__WRITTEN TASK__: Reproduce each line of the listing exactly.

__COLLECTED MATERIAL__:
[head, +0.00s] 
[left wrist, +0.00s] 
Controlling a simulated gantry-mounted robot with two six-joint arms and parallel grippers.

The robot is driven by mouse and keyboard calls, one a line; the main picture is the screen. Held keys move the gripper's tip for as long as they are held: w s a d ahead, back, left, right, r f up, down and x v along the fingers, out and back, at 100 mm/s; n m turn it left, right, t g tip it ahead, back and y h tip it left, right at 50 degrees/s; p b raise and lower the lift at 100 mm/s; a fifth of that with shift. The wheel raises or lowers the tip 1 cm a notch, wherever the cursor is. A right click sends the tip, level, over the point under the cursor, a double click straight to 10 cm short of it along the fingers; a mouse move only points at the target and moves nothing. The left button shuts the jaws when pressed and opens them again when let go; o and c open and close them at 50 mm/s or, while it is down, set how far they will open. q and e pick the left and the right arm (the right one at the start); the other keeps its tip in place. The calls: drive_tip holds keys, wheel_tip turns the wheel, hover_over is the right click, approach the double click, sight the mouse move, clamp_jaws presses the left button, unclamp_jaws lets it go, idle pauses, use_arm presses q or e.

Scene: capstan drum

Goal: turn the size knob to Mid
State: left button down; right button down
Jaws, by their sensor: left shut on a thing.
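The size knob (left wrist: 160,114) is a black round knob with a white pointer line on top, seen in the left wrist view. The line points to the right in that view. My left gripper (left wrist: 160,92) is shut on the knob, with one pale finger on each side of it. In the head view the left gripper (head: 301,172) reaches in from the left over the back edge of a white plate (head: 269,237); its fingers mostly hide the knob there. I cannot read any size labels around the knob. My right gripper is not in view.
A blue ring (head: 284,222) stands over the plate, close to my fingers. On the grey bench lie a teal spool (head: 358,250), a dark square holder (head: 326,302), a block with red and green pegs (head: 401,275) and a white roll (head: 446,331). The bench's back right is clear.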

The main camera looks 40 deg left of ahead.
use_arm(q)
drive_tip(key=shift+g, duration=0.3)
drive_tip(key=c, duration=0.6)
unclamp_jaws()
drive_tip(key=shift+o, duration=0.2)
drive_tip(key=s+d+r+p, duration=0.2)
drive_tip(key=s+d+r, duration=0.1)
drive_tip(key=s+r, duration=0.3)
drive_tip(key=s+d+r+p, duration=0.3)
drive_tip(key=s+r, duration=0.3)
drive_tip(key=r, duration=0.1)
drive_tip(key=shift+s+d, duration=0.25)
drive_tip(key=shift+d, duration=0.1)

__ANSWER TO THE PROBLEM__:
[head, +0.00s] 
[left wrist, +0.00s] 
Controlling a simulated gantry-mounted robot with two six-joint arms and parallel grippers.

The robot is driven by mouse and keyboard calls, one a line; the main picture is the screen. Held keys move the gripper's tip for as long as they are held: w s a d ahead, back, left, right, r f up, down and x v along the fingers, out and back, at 100 mm/s; n m turn it left, right, t g tip it ahead, back and y h tip it left, right at 50 degrees/s; p b raise and lower the lift at 100 mm/s; a fifth of that with shift. The wheel raises or lowers the tip 1 cm a notch, wherever the cursor is. A right click sends the tip, level, over the point under the cursor, a double click straight to 10 cm short of it along the fingers; a mouse move only points at the target and moves nothing. The left button shuts the jaws when pressed and opens them again when let go; o and c open and close them at 50 mm/s or, while it is down, set how far they will open. q and e pick the left and the right arm (the right one at the start); the other keeps its tip in place. The calls: drive_tip holds keys, wheel_tip turns the wheel, hover_over is the right click, approach the double click, sight the mouse move, clamp_jaws presses the left button, unclamp_jaws lets it go, idle pauses, use_arm presses q or e.

Scene: capstan drum

Goal: turn the size knob to Mid
State: left button down; right button down
Jaws, by their sensor: left shut on a thing.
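The size knob (left wrist: 160,114) is a black round knob with a white pointer line on top, seen in the left wrist view. The line points to the right in that view. My left gripper (left wrist: 160,92) is shut on the knob, with one pale finger on each side of it. In the head view the left gripper (head: 301,172) reaches in from the left over the back edge of a white plate (head: 269,237); its fingers mostly hide the knob there. I cannot read any size labels around the knob. My right gripper is not in view.
A blue ring (head: 284,222) stands over the plate, close to my fingers. On the grey bench lie a teal spool (head: 358,250), a dark square holder (head: 326,302), a block with red and green pegs (head: 401,275) and a white roll (head: 446,331). The bench's back right is clear.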

The main camera looks 40 deg left of ahead.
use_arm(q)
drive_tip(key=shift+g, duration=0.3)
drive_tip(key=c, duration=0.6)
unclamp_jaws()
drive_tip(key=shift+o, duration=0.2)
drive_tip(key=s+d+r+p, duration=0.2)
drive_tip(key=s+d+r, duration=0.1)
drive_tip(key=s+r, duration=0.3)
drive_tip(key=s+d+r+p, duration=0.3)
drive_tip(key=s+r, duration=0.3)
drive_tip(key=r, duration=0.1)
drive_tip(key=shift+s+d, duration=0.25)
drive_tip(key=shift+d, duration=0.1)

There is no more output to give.